Thursday, April 26, 2007

Look Who's In Town!

I'd apologize for beating a dead horse, but this time the horse has become current again, so I'm beating away. Again, an IHT/AP piece prompted my post...and it is from that article that I'm drawing much, but not all, of the info below. (Note: the photo at right is from the White House's website and is from the 2006 APEC meeting.)

As some of you may know, Japanese Prime Minister Shinzo Abe is in town (or more accurately in Merrrr-a-land at Camp David) for his first visit (2 days) to the US as Prime Minister. There has been a decided effort to keep the visit low key in light of recent events. Thus, although there will be substance (6 Party talks, etc.), the meeting is being held at Camp David, not in DC. It's an informal dinner (cheeseburgers...just to poke at Japan, which used to be a top consumer of American beef, for the ongoing embargo), not a state dinner. And because Abe is a baseball fan (bless his heart), they're even supposed to play catch. (How you don't take him to Camden to see Da Birds, I don't know. For the love of Chowdah, they were even playing the Sawx!!) Tisk, tisk, President Bush. Tisk, tisk, indeed.

Anyway, senior officials at the NSC have noted that the visit is primarily designed for the two leaders to get to know each other (in the same way as W and Koizumi did and establish a friendship), but also because their families have a great deal of history together and because President Bush is in favor of the view of Japan (as a full security partner) that Abe and his political patrons have advocated.
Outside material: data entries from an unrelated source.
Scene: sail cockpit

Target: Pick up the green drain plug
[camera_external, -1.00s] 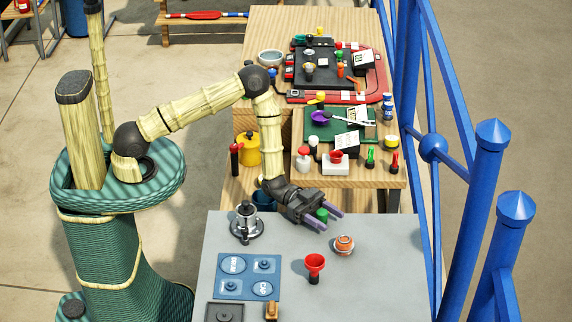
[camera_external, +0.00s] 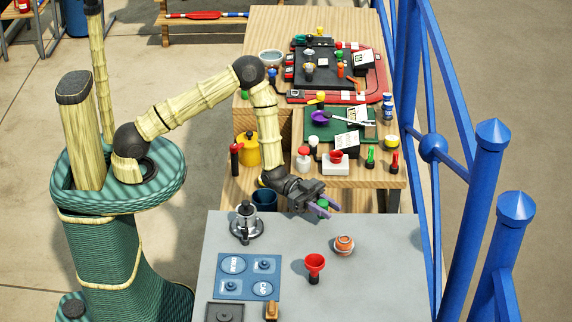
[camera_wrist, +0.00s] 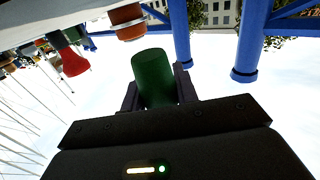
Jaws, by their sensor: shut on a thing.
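The green drain plug (camera_wrist: 154,78) is a green cylinder between the two fingers of my gripper (camera_wrist: 158,92) in the wrist view. The fingers are shut on it, one at each side. In the external view my gripper (camera_external: 320,208) is over the back edge of the grey table, and the plug (camera_external: 323,203) shows as a small green patch, partly hidden by the purple fingers. The plug appears to be held above the table top, apart from it.
A cluttered wooden bench (camera_external: 375,178) stands behind. Blue railings (camera_external: 490,180) run along the right.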

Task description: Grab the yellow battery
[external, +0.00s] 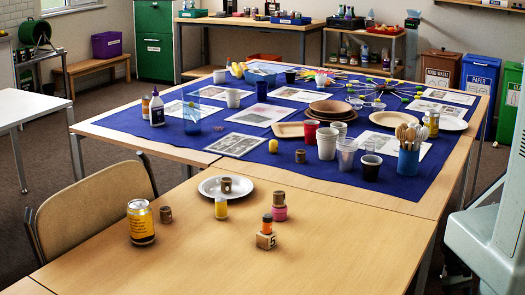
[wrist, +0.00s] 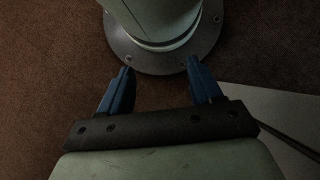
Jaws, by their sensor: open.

Of course, given how far in his mouth he managed to stick his foot (intentions aside for the moment), the comfort issue remark was bound to come up....and (Thursday). (Remember that the Congress is currently considering a motion to urge Japan to issue a formal apology for its use of comfort women.) What I found interesting, as I often do (there's so much here, but I'll only scratch the surface to save electrons), is the difference in how these events are covered, especially which details different media outlets or nations emphasize.

The IHT piece, of course, refers to the issue. Abe apparently had a meeting with members of Congress and, as the story notes, ""Republican Rep. Roy Blunt said Abe "expressed regret that his comments were not as he intended for them to be and expressed great sympathy with people who had been placed in that kind of situation."" The article goes on to note that US officials seem to think that Abe's public statements demonstrate sufficient support for the Kono Statement such that the US will not raise the issue with Abe in future meetings. (As noted above, the two sides are seeking to downplay differences and emphasize the strength of the US-Japan relationship.)

However, very understandably (and given that the purpose of its article is to cover the one issue, not the meeting in general), this Yonhap piece (perhaps also because of the detail it provides) paints a very different picture of the meeting that took place regarding Abe's comments. Yonhap reports that, several Congressmen (and their staffers) left the meeting with Abe, "less satisfied and more puzzled about his position on "comfort women."" (The article reports that about 10 people attended the meeting, including Speaker of the House Nancy Pelosi, and that the meeting was organized by Sen. Daniel Inouye, (HI-D), who is of Japanese descent. Rep. Mike Honda, who sponsored the resolution did not attend.) I think Grace was the first to blog on the resolution, right?

The article then asserts that the meeting served to turn the tide of support with regard to the resolution mentioned above. It quotes an unnamed source (I always love these) as saying that the Dems actually held up the resolution to wait for Abe's visit and that the meeting was organized to give Abe a chance to make his position crystal clear and to provide political cover for the resolution (cover against accusations that Abe was not given a chance to apologize or that the resolution was back doored through). The source also notes that attendees sat silent, shook their heads, and "...were extremely dissatisfied. Almost like a slap in the face."

I'll be interested to see what comes of this (or doesn't)...and how much political capital the Democrats are prepared to spend on this issue in light of how crucial the US-Japan relationship (security, economic, and otherwise) is and will continue to be. The unnamed source in the Yonhap piece says that Pelosi was going to push Abe further, but held back. If that's the case now, either the Democrats are waiting to take the White House, have other plans up their sleeves, are making back door arrangements, or....perhaps we already have our answer.